Quick Summary of Dodd Bill:

1.    Consumer Financial Protection Bureau is established within the Federal Reserve. 
a.    It has its own budget paid for by the Federal Reserve System, it's own presidentially appointed Director, and does not report to the Federal Reserve's Board of Governors.
b.    The Bureau writes the rules governing financial products and services for all consumer financial institution transactions, including banks and non-banks. 
                                         i.    It has broad authority to include Uniform Deceptive Act Practice standards in doing so. 
                                        ii.    It includes authority to determine proper standards for both sales and compensation practices. 
                                       iii.    Its rules are subject to review by the Financial Stability Oversight Council, but can only be blocked by a 2/3 vote.
c.    Community banks less than $10 Billion in total assets would be examined for purposes of compliance with the CFPB rules by their prudential regulator. CFPB retains back-up authority to examine small banks and credit unions.
d.   Entities regulated by state insurance departments and securities regulators, the Securities and Exchange Commission and the Commodities Futures Trading Commission are exempt from its oversight and rules. 
e.    CFPB has specific authority over all mortgage-related businesses, including lenders, servicers and brokers. Merchants, retailers and others are exempt.
2.    OTS. Abolishes the Office of Thrift Supervision; prohibits granting of new thrift charters; and current OTS functions will be divided among existing regulatory agencies. Larger entities are to be regulated by the Federal Reserve.
3.    Interstate Branching. Removes restrictions on de novo interstate branching.
4.    Supervision Changes: The Fed retains supervision of banks and bank holding companies greater than $50 Billion. Supervision of bank holding companies with less than $50 Billion is transferred to the OCC (if the majority of assets are held by national banks and federal thrifts) and the FDIC. Rule-making authority remains with the Fed in consultation with the OCC.

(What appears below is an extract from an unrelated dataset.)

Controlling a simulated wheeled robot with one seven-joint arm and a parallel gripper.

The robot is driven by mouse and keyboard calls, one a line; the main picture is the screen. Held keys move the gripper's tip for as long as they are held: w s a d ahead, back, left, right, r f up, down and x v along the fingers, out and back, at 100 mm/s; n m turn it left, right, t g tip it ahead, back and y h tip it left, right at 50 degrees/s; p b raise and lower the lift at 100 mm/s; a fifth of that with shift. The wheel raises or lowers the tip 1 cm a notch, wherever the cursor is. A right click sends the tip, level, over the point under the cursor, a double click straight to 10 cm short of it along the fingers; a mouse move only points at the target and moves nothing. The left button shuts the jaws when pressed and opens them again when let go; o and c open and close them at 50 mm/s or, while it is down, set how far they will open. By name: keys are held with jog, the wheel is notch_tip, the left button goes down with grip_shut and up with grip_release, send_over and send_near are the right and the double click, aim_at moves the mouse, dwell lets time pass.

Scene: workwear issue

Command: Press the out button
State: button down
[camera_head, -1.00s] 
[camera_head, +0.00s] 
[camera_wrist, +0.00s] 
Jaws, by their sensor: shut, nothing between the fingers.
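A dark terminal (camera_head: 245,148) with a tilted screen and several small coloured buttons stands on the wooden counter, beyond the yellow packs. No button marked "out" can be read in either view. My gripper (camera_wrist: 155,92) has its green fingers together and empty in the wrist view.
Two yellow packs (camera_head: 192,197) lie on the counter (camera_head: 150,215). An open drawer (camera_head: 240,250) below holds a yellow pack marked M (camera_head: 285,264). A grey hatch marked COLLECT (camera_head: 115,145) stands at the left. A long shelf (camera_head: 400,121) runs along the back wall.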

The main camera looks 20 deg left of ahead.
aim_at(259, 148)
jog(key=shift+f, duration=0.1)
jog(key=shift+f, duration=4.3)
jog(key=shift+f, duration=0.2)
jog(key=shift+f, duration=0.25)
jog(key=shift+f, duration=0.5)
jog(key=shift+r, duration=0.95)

5.    Financial Stability Oversight Council. A nine-member “Financial Stability Oversight Council” is created to identify institutions and practices that pose a systemic risk and make recommendations to the members of the Council for standards to address such risks. The Council Is not required to review and comment on accounting practices and standards as in the House version.
6.    Ends “too-big-to-fail”. Creates a mechanism within the FDIC to act as receiver for failing institutions that would have formerly fallen into that category. Management will be removed and shareholders and unsecured creditors will be wiped out.
a.    FDIC, Treasury and the Federal Reserve would have to reach agreement on placing a formerly “TBTF” company into the process. A three-judge bankruptcy panel must be convened and agree that liquidation is the appropriate process to be followed.
b.    TBTF firms (greater than $50 Billion) are to be assessed to create a liquidation fund of $50 Billion to cover the costs of resolving a TBTF firm.
c.    The FDIC assessment base would be changed to total consolidated assets minus tangible equity and less long-term unsecured debt, but with a caveat: in the event the FDIC finds that this change reduces the effectiveness of its risk-based assessment system, or increases the risk of loss to the FDIC, it may revert to the existing assessment base or establish a new one.
7.    Preemption. Current law is weakened, but is based on the Barnett Bank standard. While it's not the current standard, it's closer to the law as it exists today and is better than the language contained in the House version of the bill.
a.    There is still a very long way to go to make this provision acceptable to banks. For example, the language authorizes state Attorneys General to enforce federal and state consumer laws and to bring actions for monetary damages on behalf of a state's citizens. This is much broader authority than the current standard. 
b.    There are numerous other provisions that are not workable as a practical matter. This language is of critical importance to both state and national banks.
8.    Compensation. Shareholders of public companies are given a nonbinding vote on executive compensation and can nominate potential Board members.  Mechanism to establish claw-back provisions and independent compensation committees put in place. Importantly the Fed must develop rules prohibiting as unsafe and unsound programs that provide “excessive” compensation paid to bank holding company executives, regardless of whether the company is publicly traded.
9.     Volcker Rule. Includes a restriction on bank proprietary trading with affiliates and sponsored hedge funds and private equity funds.